It was set up in January 2016 after a successful 6 month residence working with David Ellington as ‘Agent for Change’ funded by Art of England (South West). Watershed would like to develop more inclusive cinema that welcomes D/deaf people to enjoy and be able to chat about the films itself.
Focused on improvement in engaging with local Deaf people; using Watershed’s website, it needs to identify the key point where D/deaf people can able to read What’s On in English text or watch BSL (British Sign Language) video clip that set aside on the same web page; rearranging Watershed’s Calendar page to highlight with colour that signify for which accessible language is used for i.e. blue highlights represents Descriptive subtitling (DS).
It has attracted the number of D/deaf, HOH and hearing people and they shared their views on directing, representation, valuation, cultural difference, including sound track and musics.
Any genres in the films to be selected, subjecting to DS print availability.
Local film / cultural experts to be contacted as they can able to explain their views on films.

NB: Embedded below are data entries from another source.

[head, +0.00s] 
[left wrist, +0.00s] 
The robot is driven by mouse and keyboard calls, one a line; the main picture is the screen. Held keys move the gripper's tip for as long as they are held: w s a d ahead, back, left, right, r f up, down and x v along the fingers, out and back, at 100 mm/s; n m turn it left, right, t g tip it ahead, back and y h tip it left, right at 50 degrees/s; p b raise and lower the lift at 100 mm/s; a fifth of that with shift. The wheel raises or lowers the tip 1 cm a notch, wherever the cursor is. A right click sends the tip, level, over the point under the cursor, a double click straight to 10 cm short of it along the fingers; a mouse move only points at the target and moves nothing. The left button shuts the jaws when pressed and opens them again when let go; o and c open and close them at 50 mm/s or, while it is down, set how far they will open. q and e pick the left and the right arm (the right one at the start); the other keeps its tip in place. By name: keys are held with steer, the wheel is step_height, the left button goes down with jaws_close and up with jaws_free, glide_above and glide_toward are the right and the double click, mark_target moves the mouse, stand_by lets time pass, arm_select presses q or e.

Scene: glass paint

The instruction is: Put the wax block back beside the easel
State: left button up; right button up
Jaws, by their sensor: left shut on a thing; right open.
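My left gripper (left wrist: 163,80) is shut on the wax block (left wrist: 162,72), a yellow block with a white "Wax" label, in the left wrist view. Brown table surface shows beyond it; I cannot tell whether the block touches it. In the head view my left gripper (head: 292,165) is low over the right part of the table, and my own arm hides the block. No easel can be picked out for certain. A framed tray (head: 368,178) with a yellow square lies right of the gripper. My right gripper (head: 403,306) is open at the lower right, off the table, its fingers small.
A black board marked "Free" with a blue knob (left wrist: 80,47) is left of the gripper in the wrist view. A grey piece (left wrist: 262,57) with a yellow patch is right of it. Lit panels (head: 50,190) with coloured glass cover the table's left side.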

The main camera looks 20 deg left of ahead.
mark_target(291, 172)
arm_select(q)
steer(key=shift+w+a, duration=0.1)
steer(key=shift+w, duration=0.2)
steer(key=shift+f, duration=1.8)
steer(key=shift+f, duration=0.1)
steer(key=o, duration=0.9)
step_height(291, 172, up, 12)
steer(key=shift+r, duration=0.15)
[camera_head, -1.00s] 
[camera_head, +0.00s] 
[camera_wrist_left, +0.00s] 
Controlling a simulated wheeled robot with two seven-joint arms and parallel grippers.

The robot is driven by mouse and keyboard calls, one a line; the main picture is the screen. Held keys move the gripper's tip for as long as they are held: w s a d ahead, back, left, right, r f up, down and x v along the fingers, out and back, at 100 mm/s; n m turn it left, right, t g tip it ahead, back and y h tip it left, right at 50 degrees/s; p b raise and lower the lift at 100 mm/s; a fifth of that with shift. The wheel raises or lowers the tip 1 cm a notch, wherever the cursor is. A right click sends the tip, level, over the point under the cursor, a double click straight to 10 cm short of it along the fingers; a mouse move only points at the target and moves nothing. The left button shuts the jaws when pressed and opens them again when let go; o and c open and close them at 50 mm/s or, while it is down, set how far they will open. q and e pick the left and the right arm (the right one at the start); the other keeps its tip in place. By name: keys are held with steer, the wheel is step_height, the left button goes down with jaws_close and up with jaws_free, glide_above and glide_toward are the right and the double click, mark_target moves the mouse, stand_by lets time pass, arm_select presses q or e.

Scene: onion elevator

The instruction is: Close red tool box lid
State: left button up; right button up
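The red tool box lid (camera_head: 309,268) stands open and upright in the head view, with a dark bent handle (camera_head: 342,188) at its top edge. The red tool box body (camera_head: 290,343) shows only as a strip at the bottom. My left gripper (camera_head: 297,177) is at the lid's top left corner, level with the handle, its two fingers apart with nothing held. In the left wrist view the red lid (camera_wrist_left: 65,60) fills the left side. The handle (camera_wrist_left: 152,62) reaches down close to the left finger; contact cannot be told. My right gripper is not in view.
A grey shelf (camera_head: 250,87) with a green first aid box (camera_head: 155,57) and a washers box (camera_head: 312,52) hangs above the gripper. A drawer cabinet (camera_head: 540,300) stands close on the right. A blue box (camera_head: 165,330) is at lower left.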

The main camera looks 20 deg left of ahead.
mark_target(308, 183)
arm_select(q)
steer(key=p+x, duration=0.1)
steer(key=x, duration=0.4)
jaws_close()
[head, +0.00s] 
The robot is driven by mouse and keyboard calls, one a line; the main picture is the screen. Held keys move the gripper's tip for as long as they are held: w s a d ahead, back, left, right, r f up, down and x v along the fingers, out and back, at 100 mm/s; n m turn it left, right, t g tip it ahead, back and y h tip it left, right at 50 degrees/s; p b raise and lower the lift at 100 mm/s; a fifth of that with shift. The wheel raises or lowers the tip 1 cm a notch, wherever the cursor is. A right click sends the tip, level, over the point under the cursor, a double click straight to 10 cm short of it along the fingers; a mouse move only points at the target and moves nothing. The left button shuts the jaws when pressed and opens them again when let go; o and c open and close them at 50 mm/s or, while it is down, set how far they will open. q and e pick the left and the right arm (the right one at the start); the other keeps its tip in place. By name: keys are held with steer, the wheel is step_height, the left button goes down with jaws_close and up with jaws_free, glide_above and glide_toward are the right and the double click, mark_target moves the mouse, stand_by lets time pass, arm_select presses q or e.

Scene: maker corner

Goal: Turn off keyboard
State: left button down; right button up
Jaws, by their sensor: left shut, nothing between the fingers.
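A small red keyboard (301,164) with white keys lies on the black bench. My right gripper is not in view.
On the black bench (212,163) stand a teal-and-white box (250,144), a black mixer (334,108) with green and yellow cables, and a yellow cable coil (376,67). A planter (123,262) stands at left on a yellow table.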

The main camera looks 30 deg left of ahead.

Number of regular deaf people came in and found it enjoyable and useful to discuss about the wide range of issue such as story, representation, key theme, and music.
What didn’t work
We needed to check with the distributors in advance over the availability of Descriptive Subtitling (DS), as a few time they were not available at the last minute. Some HOH people are struggled to follow the pace of the conversation. We are also mindful of particular themes that may arise in films, especially in relation to the portrayal of incidents such as violence owing to possible mental health needs of attendees.